The confrontation between Virginians and royal authority reached its crisis point in the spring of 1775—almost simultaneously with the battles at Lexington and Concord. Governor Dunmore, seeking to deprive the colonial militia of their supplies, ordered his men to seize the gunpowder stored in Williamsburg's Powder Magazine. On the night of April 20–21, 1775, twenty marines from the armed schooner HMS Magdalen sneaked up to the Magazine under cover of darkness and loaded their wagon with barrels of gunpowder.
They were discovered and the alarm was sounded. Armed townsmen mustered, but they were not in time to prevent the sailors from escaping. Some in the crowd wanted to storm the Governor's Palace, but cooler heads prevailed.

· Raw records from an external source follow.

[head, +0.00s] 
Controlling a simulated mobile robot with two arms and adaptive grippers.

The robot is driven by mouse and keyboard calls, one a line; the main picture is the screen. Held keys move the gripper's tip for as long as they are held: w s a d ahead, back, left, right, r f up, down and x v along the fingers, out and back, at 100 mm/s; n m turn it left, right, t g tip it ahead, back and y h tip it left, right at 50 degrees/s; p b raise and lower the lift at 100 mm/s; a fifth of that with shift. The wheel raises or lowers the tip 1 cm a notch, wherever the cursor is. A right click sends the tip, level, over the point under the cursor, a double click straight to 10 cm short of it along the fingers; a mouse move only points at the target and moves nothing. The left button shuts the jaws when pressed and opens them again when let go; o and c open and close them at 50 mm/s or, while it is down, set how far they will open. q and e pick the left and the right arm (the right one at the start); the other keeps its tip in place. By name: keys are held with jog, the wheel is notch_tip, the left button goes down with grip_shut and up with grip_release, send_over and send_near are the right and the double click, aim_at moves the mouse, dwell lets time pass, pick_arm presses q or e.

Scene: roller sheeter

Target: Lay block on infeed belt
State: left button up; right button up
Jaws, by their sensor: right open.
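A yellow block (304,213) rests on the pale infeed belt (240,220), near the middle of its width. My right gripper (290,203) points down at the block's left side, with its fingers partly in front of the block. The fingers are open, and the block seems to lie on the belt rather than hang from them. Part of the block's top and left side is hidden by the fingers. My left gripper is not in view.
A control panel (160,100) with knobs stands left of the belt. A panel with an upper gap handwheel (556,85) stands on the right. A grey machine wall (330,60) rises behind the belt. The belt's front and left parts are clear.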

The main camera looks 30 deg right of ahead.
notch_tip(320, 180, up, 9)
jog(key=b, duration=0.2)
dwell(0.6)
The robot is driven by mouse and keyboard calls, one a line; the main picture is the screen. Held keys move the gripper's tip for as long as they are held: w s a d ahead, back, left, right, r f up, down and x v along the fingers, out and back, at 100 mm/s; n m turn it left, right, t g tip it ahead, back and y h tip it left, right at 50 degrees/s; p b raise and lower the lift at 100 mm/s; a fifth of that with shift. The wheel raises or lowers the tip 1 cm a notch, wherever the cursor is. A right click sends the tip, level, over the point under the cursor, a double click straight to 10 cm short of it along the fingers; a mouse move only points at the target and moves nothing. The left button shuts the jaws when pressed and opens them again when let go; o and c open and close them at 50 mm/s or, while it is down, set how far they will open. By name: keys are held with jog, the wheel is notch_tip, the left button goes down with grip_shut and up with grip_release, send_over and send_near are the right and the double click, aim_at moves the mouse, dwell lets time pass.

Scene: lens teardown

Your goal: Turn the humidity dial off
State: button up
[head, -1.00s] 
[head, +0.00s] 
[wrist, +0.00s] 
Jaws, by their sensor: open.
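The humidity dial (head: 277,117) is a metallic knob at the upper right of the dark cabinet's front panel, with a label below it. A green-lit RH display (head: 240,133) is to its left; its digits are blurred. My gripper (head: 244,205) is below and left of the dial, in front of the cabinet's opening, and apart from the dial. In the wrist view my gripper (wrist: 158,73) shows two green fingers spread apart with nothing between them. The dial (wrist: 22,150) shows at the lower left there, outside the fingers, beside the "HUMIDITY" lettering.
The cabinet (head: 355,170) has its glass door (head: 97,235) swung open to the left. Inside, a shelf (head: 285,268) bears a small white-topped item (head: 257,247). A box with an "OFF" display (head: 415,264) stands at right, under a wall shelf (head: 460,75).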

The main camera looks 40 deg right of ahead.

Peyton Randolph, Speaker of the House of Burgesses and president of the First Continental Congress, met with Dunmore the following day to demand the powder's return. Dunmore's response was chilling: he threatened to "declare freedom to the slaves and reduce the City of Williamsburg to ashes" if any British official came to harm. The threat of a British-sponsored slave uprising was more alarming to many white Virginians than the loss of gunpowder itself, and moderate leaders counseled restraint. But the incident inflamed the colony. The Hanover County militia, led by Patrick Henry, voted on May 2 to march on Williamsburg; about 150 men marched toward the capital before negotiations produced a payment of £330 for the seized powder.
The Gunpowder Incident set in motion the flight of Governor Dunmore and the eventual collapse of the colony's royal government.
On June 8, Dunmore and his family fled the Governor's Palace in the middle of the night and took up residence aboard HMS Fowey, never to govern from Williamsburg again.
With the royal governor gone, Williamsburg became the seat of an increasingly self-governing Virginia. The elected conventions that replaced royal authority met in the Capitol building and pushed the colony steadily toward independence. The most consequential of these was the Fifth Virginia Convention, which assembled in Williamsburg on May 6, 1776.